Requirements – Pictures excluded, retype the lines from the one containing "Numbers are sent" through the last line of the data below, both included.

-------- Available data --------

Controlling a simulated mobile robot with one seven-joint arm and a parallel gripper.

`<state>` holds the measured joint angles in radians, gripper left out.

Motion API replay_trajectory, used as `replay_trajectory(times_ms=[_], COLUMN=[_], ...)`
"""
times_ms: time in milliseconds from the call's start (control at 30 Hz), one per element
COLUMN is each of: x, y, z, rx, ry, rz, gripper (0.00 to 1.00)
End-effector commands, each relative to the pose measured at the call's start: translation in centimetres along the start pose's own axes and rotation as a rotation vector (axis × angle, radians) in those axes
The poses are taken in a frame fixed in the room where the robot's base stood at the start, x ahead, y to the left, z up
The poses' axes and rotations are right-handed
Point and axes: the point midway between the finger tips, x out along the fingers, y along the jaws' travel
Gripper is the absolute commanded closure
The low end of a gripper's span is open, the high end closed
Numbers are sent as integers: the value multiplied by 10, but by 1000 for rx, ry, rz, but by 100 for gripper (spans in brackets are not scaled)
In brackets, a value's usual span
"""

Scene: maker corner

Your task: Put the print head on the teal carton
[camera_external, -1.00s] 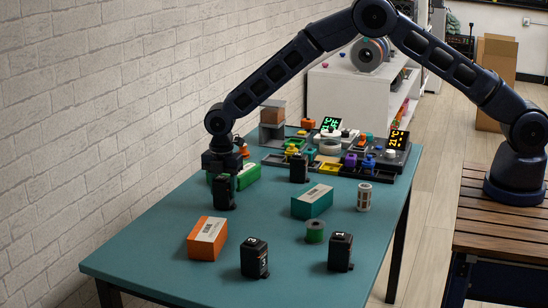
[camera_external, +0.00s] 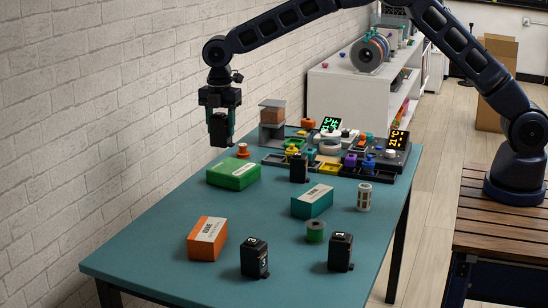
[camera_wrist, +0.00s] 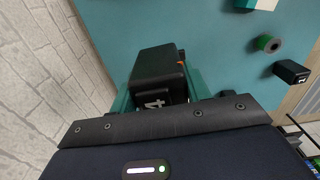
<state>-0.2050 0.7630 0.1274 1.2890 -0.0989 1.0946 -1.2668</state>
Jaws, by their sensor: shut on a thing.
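My gripper (camera_external: 221,112) is shut on a black print head (camera_external: 221,132) and holds it in the air above the back left of the table. In the wrist view the held print head (camera_wrist: 157,75) sits between my teal fingers and shows a white 4. The teal carton (camera_external: 312,203) lies on the table, right of and nearer than my gripper. It has a pale label on top, and its top is bare.
A green carton (camera_external: 233,174) lies below my gripper. Other black units stand behind the teal carton (camera_external: 299,168) and in front (camera_external: 254,258) (camera_external: 340,252). A green spool (camera_external: 315,231), white cylinder (camera_external: 364,197) and orange carton (camera_external: 207,238) are around it.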

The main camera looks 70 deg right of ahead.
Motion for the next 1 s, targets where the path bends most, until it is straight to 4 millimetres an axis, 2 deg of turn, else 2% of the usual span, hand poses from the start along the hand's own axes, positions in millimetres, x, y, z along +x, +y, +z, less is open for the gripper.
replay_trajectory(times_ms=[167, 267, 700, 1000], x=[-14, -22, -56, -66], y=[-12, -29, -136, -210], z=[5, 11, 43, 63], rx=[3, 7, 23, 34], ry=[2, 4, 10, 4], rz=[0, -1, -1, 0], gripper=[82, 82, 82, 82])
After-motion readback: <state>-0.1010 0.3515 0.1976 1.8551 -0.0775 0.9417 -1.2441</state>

--------

Response to this exercise –
Numbers are sent as integers: the value multiplied by 10, but by 1000 for rx, ry, rz, but by 100 for gripper (spans in brackets are not scaled)
In brackets, a value's usual span
"""

Scene: maker corner

Your task: Put the print head on the teal carton
[camera_external, -1.00s] 
[camera_external, +0.00s] 
[camera_wrist, +0.00s] 
<state>-0.2050 0.7630 0.1274 1.2890 -0.0989 1.0946 -1.2668</state>
Jaws, by their sensor: shut on a thing.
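My gripper (camera_external: 221,112) is shut on a black print head (camera_external: 221,132) and holds it in the air above the back left of the table. In the wrist view the held print head (camera_wrist: 157,75) sits between my teal fingers and shows a white 4. The teal carton (camera_external: 312,203) lies on the table, right of and nearer than my gripper. It has a pale label on top, and its top is bare.
A green carton (camera_external: 233,174) lies below my gripper. Other black units stand behind the teal carton (camera_external: 299,168) and in front (camera_external: 254,258) (camera_external: 340,252). A green spool (camera_external: 315,231), white cylinder (camera_external: 364,197) and orange carton (camera_external: 207,238) are around it.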

The main camera looks 70 deg right of ahead.
Motion for the next 1 s, targets where the path bends most, until it is straight to 4 millimetres an axis, 2 deg of turn, else 2% of the usual span, hand poses from the start along the hand's own axes, positions in millimetres, x, y, z along +x, +y, +z, less is open for the gripper.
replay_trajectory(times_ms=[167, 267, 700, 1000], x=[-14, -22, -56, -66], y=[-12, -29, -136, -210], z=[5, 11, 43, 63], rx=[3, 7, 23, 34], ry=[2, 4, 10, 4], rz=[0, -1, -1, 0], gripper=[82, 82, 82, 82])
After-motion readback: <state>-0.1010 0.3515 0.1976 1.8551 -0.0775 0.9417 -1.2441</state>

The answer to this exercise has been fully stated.